If I were to make a list of all the experiences I’ve already had in my life, I think even I would be shocked and impressed by it. Yet I still feel like there’s something missing from all that I’ve done. That life just isn’t quite what I expected it to be. Are my expectations too high? Unrealistic? Am I one of those idealists who will become jaded with life because it is constantly disappointing me? Am I already? Is there anything I can do about it?
I feel like if there is a way for me to not be so jaded with the human experience, I am already doing it. Being with my team, my Red 1, right now is refreshing for me. AmeriCorps in general feels like the right thing for me to be involved with. My teammates are, for the most part, positive in attitude and strong in their belief that people can make a difference in this world. That things can be better and we can do something about it. I am drawn to people like that, because by and large, I have a hard time believing that.

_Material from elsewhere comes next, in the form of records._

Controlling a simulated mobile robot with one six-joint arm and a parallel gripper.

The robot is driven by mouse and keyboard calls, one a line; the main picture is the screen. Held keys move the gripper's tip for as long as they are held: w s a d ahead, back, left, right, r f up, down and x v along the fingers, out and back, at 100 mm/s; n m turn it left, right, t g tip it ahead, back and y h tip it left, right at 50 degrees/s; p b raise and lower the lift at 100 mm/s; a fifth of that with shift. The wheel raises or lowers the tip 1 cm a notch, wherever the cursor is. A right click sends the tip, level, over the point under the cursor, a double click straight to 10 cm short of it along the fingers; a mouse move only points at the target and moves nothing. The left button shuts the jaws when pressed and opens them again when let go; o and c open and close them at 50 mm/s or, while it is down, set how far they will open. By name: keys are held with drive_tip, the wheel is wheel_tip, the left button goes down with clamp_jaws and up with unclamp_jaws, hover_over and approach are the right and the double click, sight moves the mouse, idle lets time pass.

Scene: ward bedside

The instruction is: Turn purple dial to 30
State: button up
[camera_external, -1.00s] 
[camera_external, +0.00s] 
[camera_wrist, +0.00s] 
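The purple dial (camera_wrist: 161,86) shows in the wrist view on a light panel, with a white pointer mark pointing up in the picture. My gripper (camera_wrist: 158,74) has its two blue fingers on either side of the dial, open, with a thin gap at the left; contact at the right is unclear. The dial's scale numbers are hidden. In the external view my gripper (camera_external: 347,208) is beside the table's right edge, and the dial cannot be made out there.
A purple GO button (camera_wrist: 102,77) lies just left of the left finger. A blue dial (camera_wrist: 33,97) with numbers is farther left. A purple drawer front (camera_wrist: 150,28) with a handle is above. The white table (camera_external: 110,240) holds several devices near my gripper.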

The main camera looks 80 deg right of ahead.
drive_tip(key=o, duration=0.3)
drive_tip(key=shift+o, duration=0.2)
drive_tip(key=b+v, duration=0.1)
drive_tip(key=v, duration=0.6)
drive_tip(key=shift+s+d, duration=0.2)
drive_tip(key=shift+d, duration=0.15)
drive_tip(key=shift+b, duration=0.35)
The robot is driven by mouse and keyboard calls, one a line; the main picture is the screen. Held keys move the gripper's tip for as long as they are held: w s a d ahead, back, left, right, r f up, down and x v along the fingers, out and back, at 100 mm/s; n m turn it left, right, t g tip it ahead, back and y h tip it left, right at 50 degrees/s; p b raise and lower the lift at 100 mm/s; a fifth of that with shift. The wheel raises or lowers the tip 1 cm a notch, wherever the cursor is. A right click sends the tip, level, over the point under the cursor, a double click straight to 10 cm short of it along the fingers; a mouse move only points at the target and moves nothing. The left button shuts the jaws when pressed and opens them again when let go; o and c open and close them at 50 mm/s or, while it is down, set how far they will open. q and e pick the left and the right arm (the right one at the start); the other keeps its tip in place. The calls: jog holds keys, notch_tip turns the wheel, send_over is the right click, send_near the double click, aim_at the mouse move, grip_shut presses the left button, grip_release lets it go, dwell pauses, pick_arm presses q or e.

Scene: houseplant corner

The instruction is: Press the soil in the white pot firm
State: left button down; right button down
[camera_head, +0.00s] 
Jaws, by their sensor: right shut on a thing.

In spite of everything good that has happened to me, 2007 will always be a shady year for me for that reason. I always had the thought in the back of my head that life is pointless. It’s a difficult thought to shake away, once it has entered your head. And it brings me to my resolution for 2008: find meaning in everything worthwhile I do this year and beyond. I know working with NCCC will help me with that, but I need to work on making myself see meaning in little things, everyday things.
I need to smile more. To laugh more. To love more. I need to remember that people are important too.
Everyone needs those things, but I want them for myself again.
2008 is going to be a lot of work for me. These are not simple resolutions that can be fulfilled with a little bit of will power. These are resolutions that need to be worked upon in the quiet moments of the day, everyday, inside myself. They will be difficult, but then again, that is why they are worthwhile.
Happy New Year. To a happy, safe, successful 2008 for one and all!